Jak widzicie na przygotowanym przeze mnie przykładzie powyżej, szczególnie trudne do poprawnego odtworzenia ukośne linie, takie jak barierki przy drodze czy schody, nawet z włączonym wygładzaniem krawędzi TAA i z włączoną funkcją FidelityFX, wyglądają przeciętnie. Mimo ustawienia ostrości na 100 pojedyncze linie są mocno postrzępione i widać wokół nich artefakty. Ubocznym efektem TAA są także zlewające się ze sobą i sztucznie rozmyte krawędzie. W ruchu wygląda to niestety równie sztucznie i nieładnie.

Kompletnie inną historią jest natomiast włączony DLSS 2.0. Obraz nawet w najbardziej wymagających scenach jest ostry jak żyleta i nie traci na szczegółowości podczas ruchu. Nie zaobserwowałem także żadnych artefaktów w miejscach, gdzie pojawiały się na ekranie kontrastujące ze sobą elementy, jak właśnie ciemne schody na jasnym budynku.

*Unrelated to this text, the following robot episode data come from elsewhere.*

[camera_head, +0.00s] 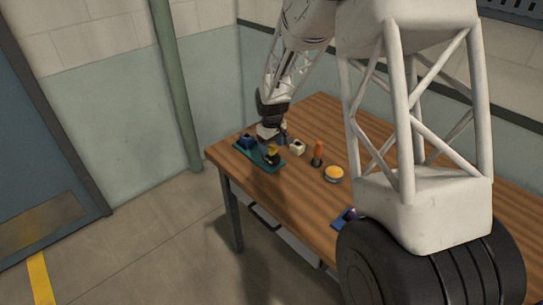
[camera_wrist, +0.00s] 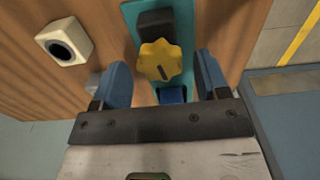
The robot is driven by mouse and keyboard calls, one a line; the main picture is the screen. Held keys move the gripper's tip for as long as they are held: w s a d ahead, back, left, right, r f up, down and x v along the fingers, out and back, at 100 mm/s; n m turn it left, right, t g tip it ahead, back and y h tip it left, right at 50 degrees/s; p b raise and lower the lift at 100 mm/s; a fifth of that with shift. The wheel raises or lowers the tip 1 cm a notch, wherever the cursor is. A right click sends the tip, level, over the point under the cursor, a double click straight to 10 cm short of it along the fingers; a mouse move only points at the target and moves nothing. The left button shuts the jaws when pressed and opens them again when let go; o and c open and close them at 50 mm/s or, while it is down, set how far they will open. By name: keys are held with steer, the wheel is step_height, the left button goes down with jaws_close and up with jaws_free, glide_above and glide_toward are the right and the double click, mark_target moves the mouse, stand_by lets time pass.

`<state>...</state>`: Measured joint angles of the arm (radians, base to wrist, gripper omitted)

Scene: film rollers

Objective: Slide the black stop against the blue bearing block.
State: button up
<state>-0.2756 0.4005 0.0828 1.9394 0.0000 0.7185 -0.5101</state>
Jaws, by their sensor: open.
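The black stop (camera_wrist: 156,22) sits on a teal base plate (camera_wrist: 131,14) and has a yellow lobed knob (camera_wrist: 160,60). In the head view the stop's knob (camera_head: 273,149) is near the right end of the plate. The blue bearing block (camera_head: 247,142) is near the left end, with a gap between them. In the wrist view the blue block (camera_wrist: 172,95) shows only in part, below the knob and close to my gripper's body. My gripper (camera_wrist: 164,60) is open, with its blue fingers on either side of the knob and apparently not touching it.
A cream block with a dark round hole (camera_head: 298,147) stands beside the plate. An orange-topped upright piece (camera_head: 318,152), a round yellow-topped container (camera_head: 333,173) and a blue item (camera_head: 345,217) stand further right on the wooden table (camera_head: 290,190). The table's left edge is close to the plate.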

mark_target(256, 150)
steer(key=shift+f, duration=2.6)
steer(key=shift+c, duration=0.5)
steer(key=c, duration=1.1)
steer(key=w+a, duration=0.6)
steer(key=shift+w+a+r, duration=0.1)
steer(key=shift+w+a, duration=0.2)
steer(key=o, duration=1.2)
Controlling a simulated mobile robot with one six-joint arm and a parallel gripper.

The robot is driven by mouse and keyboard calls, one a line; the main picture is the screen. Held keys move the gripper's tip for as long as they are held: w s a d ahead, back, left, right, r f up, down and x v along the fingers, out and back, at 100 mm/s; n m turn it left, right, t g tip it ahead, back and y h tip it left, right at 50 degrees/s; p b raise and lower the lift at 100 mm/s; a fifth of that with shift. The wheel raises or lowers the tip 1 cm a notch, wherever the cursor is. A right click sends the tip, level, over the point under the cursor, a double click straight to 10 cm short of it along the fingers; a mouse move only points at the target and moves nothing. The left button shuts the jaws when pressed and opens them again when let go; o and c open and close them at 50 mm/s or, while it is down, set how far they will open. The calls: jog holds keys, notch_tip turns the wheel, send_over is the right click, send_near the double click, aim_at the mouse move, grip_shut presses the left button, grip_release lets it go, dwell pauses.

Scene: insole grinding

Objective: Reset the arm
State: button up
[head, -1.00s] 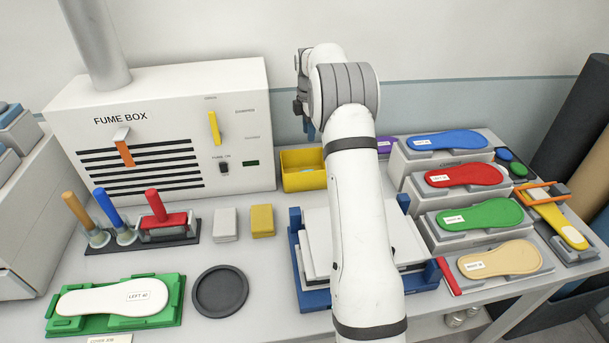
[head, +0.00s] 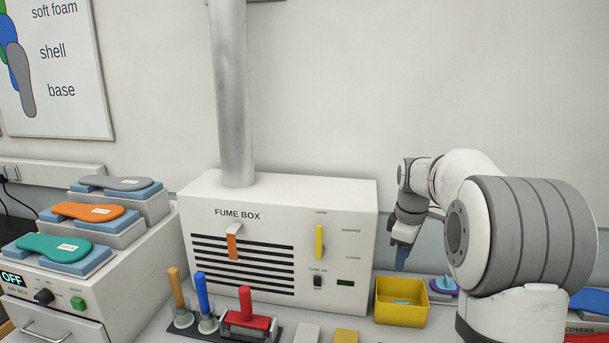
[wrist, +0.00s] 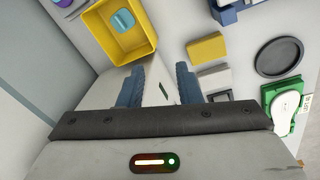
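My gripper (wrist: 160,85) shows in the wrist view with its two blue fingers apart and nothing held between them. In the head view my gripper (head: 402,256) points down near the yellow bin (head: 401,316), to the right of the fume box (head: 300,195). One finger hides the other there. My arm bends over from the right side of the picture. The yellow bin (wrist: 153,42) also shows in the wrist view, beyond the fingers and to the left, with a teal piece (wrist: 123,20) in it.
Handled tools, including a red one (head: 246,318), stand before the fume box. Insoles on stepped blocks, one teal (head: 62,249), are at left. In the wrist view, a yellow block (wrist: 207,48), a dark round dish (wrist: 278,57) and a green jig (wrist: 270,92) with a white insole lie right.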

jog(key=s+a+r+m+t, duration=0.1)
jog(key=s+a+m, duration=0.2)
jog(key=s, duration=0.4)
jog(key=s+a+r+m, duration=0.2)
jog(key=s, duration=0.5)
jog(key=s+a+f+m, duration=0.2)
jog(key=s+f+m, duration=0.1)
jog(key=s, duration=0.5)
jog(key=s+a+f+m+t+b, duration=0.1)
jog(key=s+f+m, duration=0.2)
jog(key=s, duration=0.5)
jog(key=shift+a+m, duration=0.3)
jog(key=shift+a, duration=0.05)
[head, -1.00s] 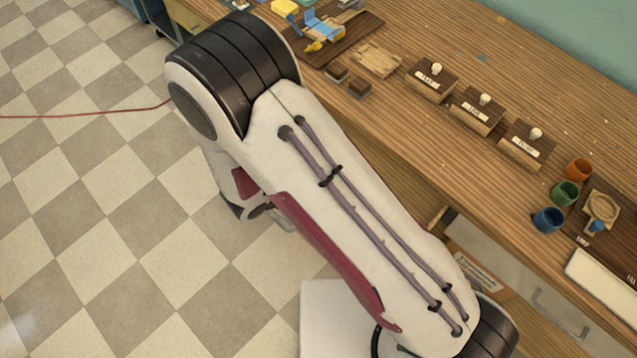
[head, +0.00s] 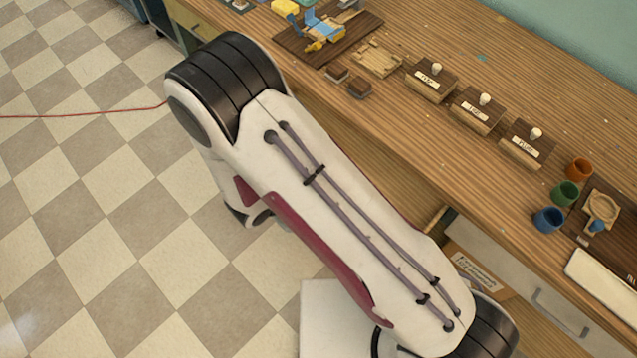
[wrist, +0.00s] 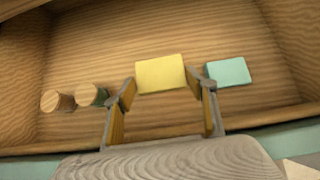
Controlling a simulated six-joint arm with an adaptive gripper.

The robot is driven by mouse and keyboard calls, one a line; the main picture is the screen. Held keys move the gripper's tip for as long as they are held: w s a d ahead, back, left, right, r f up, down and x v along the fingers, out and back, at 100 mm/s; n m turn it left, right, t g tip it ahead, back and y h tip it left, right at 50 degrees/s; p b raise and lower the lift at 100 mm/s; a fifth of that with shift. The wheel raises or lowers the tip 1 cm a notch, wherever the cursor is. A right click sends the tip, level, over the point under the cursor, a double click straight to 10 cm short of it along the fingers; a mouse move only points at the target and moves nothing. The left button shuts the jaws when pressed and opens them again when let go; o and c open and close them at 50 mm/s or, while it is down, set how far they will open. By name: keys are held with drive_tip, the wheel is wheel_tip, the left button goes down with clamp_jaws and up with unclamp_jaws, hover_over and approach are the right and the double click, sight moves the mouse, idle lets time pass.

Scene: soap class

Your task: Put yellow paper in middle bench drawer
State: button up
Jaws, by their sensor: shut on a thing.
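In the wrist view, my gripper (wrist: 160,88) is shut on the yellow paper (wrist: 160,72), a flat, pale yellow rectangle between the two fingertips. Gripper and paper are over or inside a wooden drawer-like compartment (wrist: 200,30) with a wood-grain floor and side walls. I cannot tell whether the paper touches the floor. In the head view, my arm hides the gripper and paper, and part of a wooden drawer interior (head: 385,190) shows below the bench edge. I cannot tell for sure which drawer it is.
In the compartment, a teal block (wrist: 229,72) lies just right of the right finger. Two short wooden cylinders, one plain (wrist: 55,100) and one greenish (wrist: 90,95), are to the left. The bench top (head: 440,150) holds labelled blocks, cups (head: 565,193) and a tray.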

Przez pozostałe 4 godziny ogrywałem Death Stranding z włączoną funkcją DLSS 2.0 i ani razu nie natrafiłem nawet na najmniejsze problemy z wydajnością czy stabilnością, a fpsy nigdy nie spadły poniżej 100. Nie było to już takie oczywiste przy FidelityFX czy samym włączonym TAA. Problemy ze stabilnością i wydajnością FidelityFX CAS w moim przypadku wynikają z używania karty graficznej RTX 2070 Super, a znacznie szersze testy wydajności niezależnych twórców potwierdziły, że ta technologia działa sprawniej na kartach graficznych od AMD.

Ostatecznie uważam więc, że Nvidia odwaliła kawał dobrej roboty, oferując posiadaczom kart graficznych RTX prawdziwą gratkę. Teraz trzeba już tylko czekać na implementację tej technologii w kolejnych, nadchodzących, a może nawet już wydanych grach.

Brawo Nvidia!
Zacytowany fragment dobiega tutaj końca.